Without a word of Polish, he is plunged into a strange and rapidly changing culture, as the country shakes off its troubled and complex past and faces the challenges of being a part of modern Europe.
Tom spent five years dealing with long and freezing winters, lack of good food, loneliness and hardship, as he discovered the misery as well as the joy of Polish life. He returned in 2007, to find surprising changes to the country that had been his home for the first years of his working life.
An interesting and amusing account of living and working abroad, which documents a unique period of Polish history.
Author and journalist and passionate musician living in Ireland with my Polish wife, Asia, and twin babies, Alex and Alicia. Lived in Poland as a teacher and journalist between 1994-1999 and returned home to Ireland to write a book on Polish experience, There's an Egg in My Soup. First novel published in 2011, Gabriel's Gate, a dark thriller set on a commune in recession-era Ireland. Two other novels written: White Skin, Black Hearts, a travelscape thriller set in Mexico; and The Russian Doll, a drama with an 'existential romance' set in the US and in the Russian enclave of Kaliningrad.
Having moved from the US to Poland in 1992, little of this book surprised me.
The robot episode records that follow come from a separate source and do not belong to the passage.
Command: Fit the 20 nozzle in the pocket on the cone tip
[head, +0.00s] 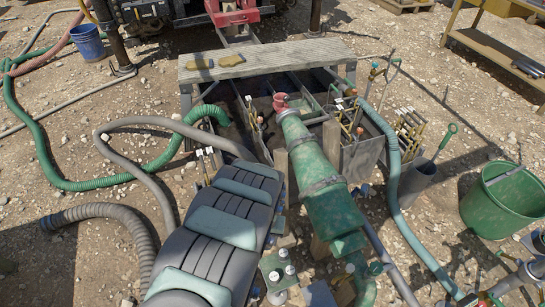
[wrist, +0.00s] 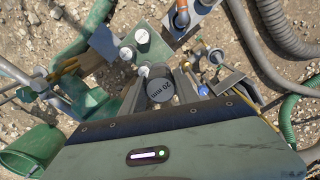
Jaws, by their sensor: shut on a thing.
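In the wrist view my gripper (wrist: 161,92) is shut on a dark grey cylindrical nozzle (wrist: 160,86) marked "20 mm", with one finger on each side of it. In the head view the gripper and nozzle do not show clearly; my own padded arm covers much of that area. The green cone (head: 318,180) slopes across the middle of the head view. It narrows toward the far end, where a red fitting (head: 281,103) sits. I cannot make out the pocket in either view.
A green plate (head: 268,262) with several white-topped pieces stands near the cone's wide end; it also shows in the wrist view (wrist: 152,48). A grey plank (head: 270,58) spans the tank's far side. Hoses lie left and right. A green bucket (head: 500,200) stands right.

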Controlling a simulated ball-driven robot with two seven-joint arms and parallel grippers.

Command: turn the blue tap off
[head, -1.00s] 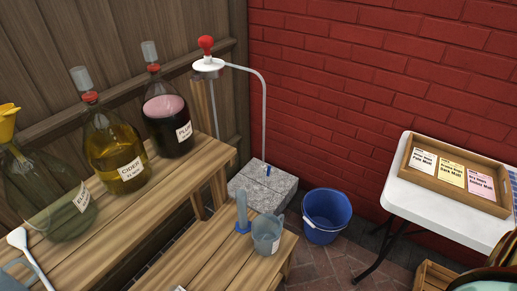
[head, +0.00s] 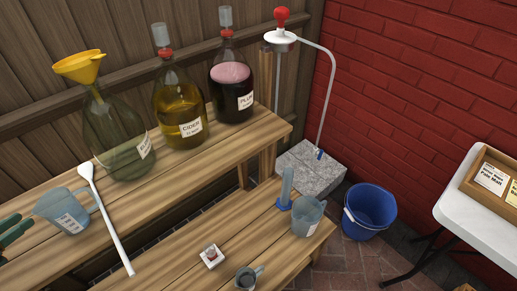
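A small blue piece (head: 319,154), which looks like the blue tap, sits low at the end of the thin pale pipe (head: 331,90), just above the grey stone block (head: 308,172). It is too small to tell how its handle is turned or whether liquid runs. A dark green two-pronged shape (head: 14,230) is cut off at the left edge, far from the tap; it may be my left gripper, but its opening is unclear. My right gripper is not in view.
A red knob (head: 281,16) tops the white fitting (head: 281,38). A blue bucket (head: 369,213) stands right of the block. The lower bench (head: 190,240), with a clear jug (head: 308,220) and blue-based cylinder (head: 286,187), lies before it. Glass carboys stand on the upper bench (head: 150,190).

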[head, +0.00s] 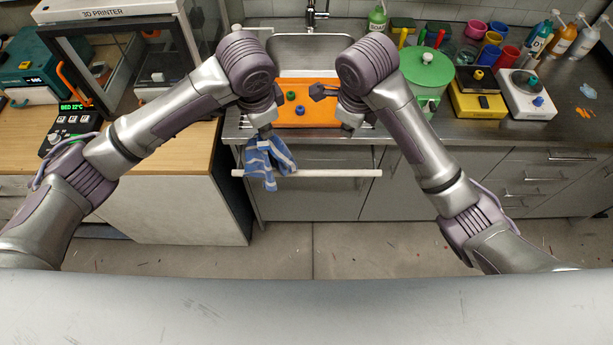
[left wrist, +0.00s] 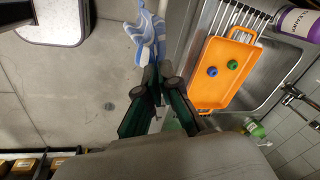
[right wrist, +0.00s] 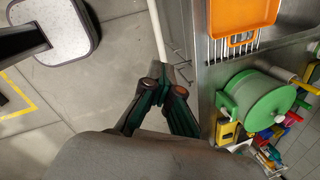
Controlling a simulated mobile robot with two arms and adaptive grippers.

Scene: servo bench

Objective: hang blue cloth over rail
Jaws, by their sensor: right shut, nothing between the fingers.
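The blue cloth (head: 283,157) has white stripes and hangs crumpled at the left part of the white rail (head: 330,173). Its lower end shows below the rail; whether it rests on the rail I cannot tell. My left gripper (head: 265,143) is at the cloth's top edge. In the left wrist view its fingertips (left wrist: 156,76) are together on the cloth (left wrist: 146,30). My right gripper (head: 347,131) is above and behind the rail's right part, apart from the cloth. In the right wrist view its fingertips (right wrist: 166,76) are closed and empty, near the rail (right wrist: 157,25).
An orange tray (head: 310,118) with small knobs lies in front of the sink (head: 315,52). A green round-lidded device (head: 427,75) stands right of my right arm. A 3D printer (head: 100,60) stands on the left bench. The floor (head: 330,245) before the rail is clear.
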It's all here, the worst parts of any western-centric travel guide: the cockiness, the expat self-importance, the treatment of Poles as simple folk. The narrator is a wholly unlikable character who regularly celebrates his own ignorance. I kept reading, hoping for redemption, for some self-introspection, and although there are so many "almost there" moments, it never comes home.
If you think you are going to know Poland after this read, you are so wrong. Author is exaggerating many things, although I must admit that many things would be correct- for the time he was there. Many things has change since then in Poland. BUT what I didn't like was Tom laughing at polish cuisine. Beetroot soup for example and egg in it. Hello, you have carrot or beetroot cake! How weird. Or carrot and orange soup. And almost all irish soups are made like for toothless kids- puréed. And you Irish have two taps. What for? To burn your hands under hot and than cool them under cold? I can go on:) Or should write my own "Polish girl in Irish wilderness" book:) It was a nice read, I think Tom wanted to write nice funny adventure book. Sorry, I don't think he made it.
Since I'm living in Poland, and although a number of years after this book was published and many things have changed, certain things made me smile, because we experience them every day.
I have also learnt that you haven't experienced Poland for real if you have only lived in Warsaw (like Willie and I), just visiting the countryside. I don't know if I would have been brave enough.
This book hauntingly details the experiences that I have encountered throughout the past two years as a teacher in Poland from 2012 to 2014. The book is extremely well written and captures a lot of the small details about the Polish.
There's an Egg in my Soup (2007) by Tom Galvin is an account of living in a rural town 40km East of Warsaw in the mid 1990s. Galvin went there on a scholarship to teach English and the book is his memoir of what the town and his stay was like. It's not a brilliant book by any stretch but it is quite interesting. Poland 20 years ago was still recovering from Communism and Soviet occupation. It wasn't clear in the early 1990s whether Poland would stay poor and depressed. Today Poland looks rich, successful and dynamic and is one of the great success stories of the end of Soviet Occupation. Galvin's book describes Misk Mozowiecki and his time in the school fairly well. He paints a fair portrait of what the place was like and the way the people were. It's quite warm and funny in parts. It's not a hilarious memoir but nor is it without feeling. If you're interested in Poland and how Eastern Europe faired after the fall of Communism it's worth a read, it's not great literature but it's light, entertaining read.
Bravo for going to Poland and writing a book about it. And, fair enough, Poland is a hard sell in the travel literature/memoir genre, so it must have been hard convincing publishers to take this on. And I actually learned plenty about Poland from the book, so that was good.
A couple of things stopped me enjoying it more. 1) the tenses were all over the shop. Example: I arrived at the bar. A guy comes up to me. Stick to the past or the present, but stop switching back and forth; it just looks sloppy. 2) way too much grim drinking. I like my authors to kick back a little and reveal their alcoholic tendencies from time to time, but less is more in this dept. In this book however, the boozing just never ends.
Really enjoyable book. Once I started it I couldn't put it down. Captures some great details about living in Poland. The author writes in a way that's easy to follow and absorbs the reader.